Thursday, February 26, 2015
Book Review: "In Some Other World, Maybe" by Shari Goldhagen
It starts in 1992. The popular Eons & Empires comic book series has been turned into a movie. In three different cities, three different teenagers experience the movie in different ways.
Adam, a popular, talented high school senior from Florida, gets a surprise date with a girl he used to have a crush on when she was in high school. He's hoping for one last connection before he can leave his sleepy town and head to NYU. In Cincinnati, Sharon, who used to read the comic books in secret, skips school to go to the movies during the day, but her infatuation with the movie leads her to make a choice that has the potential for disastrous consequences. And in Chicago, Phoebe is excited to go on her first date with her classmate, Oliver, despite the presence of her two best friends and their dates, as well as her younger brother, who has tagged along with them.
The book follows the paths of these characters through the years, as they achieve successes and confront failures, experience unbridled happiness and are hit by unexpected tragedy, take risks and settle for less than they want and deserve, fall in and out of love, and try to figure out which are the right decisions to make. Their lives intersect and separate, and just like real life, they often don't understand the weight of their decisions and their secrets and their knee-jerk reactions until it's too late.
In Some Other World, Maybe is a book about trying to make your dreams come true and what you do when they don't. It's about the age-old dilemma of whether to follow your head or your heart, and how hard it often is to make the right connections. It's also about the periodic forces that take us back to where we came from, and how fighting our true natures doesn't always work out for us.
I really loved this book. Goldhagen has created such memorable characters which truly resonate, even as they make decisions you might not always agree with. I enjoyed each of their stories, and honestly, could follow each one of them in a story all their own, but the shifting among perspectives made this story an even richer one. She is a terrific storyteller who truly cares about her characters, which is why you do, too.

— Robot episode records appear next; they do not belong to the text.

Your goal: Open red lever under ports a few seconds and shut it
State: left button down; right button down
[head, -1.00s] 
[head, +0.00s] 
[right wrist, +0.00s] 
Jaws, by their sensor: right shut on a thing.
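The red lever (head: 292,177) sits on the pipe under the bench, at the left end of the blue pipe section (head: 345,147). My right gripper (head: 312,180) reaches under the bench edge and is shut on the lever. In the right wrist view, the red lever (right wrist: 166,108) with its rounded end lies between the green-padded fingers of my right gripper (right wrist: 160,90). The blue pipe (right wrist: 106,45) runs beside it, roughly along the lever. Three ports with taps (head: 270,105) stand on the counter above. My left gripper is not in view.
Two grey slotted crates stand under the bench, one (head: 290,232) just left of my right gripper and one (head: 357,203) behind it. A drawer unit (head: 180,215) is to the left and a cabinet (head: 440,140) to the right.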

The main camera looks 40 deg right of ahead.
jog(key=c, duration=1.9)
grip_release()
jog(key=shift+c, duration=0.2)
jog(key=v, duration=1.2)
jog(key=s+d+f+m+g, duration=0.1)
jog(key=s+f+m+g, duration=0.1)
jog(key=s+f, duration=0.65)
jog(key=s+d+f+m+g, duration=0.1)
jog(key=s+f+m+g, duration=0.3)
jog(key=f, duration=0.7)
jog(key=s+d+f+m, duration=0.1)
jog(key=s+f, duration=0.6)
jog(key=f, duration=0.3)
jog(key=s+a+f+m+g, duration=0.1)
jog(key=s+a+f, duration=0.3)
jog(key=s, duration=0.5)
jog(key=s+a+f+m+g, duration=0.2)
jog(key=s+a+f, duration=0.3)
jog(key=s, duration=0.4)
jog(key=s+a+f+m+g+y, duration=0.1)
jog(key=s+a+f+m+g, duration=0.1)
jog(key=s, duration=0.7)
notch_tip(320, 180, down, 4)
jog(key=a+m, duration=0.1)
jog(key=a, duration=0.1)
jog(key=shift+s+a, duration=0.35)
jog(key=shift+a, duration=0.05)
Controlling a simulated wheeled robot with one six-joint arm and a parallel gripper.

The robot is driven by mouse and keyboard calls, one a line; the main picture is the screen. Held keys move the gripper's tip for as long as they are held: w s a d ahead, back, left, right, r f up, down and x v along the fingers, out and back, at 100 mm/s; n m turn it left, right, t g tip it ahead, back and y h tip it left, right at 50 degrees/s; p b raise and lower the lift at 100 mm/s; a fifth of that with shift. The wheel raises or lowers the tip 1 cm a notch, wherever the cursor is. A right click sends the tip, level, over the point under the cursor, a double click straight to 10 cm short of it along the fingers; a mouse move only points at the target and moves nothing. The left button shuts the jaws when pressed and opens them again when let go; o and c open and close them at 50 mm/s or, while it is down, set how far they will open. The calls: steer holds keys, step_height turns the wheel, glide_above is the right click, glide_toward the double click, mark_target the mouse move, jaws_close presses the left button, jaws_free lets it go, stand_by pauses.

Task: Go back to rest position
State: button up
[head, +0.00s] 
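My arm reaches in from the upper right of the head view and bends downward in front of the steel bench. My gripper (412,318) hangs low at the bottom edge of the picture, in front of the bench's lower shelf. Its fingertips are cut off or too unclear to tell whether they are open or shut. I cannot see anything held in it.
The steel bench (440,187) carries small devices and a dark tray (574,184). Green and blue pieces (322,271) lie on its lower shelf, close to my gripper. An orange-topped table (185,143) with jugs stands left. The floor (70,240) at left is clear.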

If I had one tiny criticism, it was the periodic sprinkling in of historical events to set the time period of a particular portion of the story. Some of those felt tremendously pat and unnecessaryit honestly didn't matter when the story took place, because the themes and the issues the characters dealt with were fairly universal and timeless. But this is a minor quibble that didn't detract from how much I enjoyed this book. Really well done.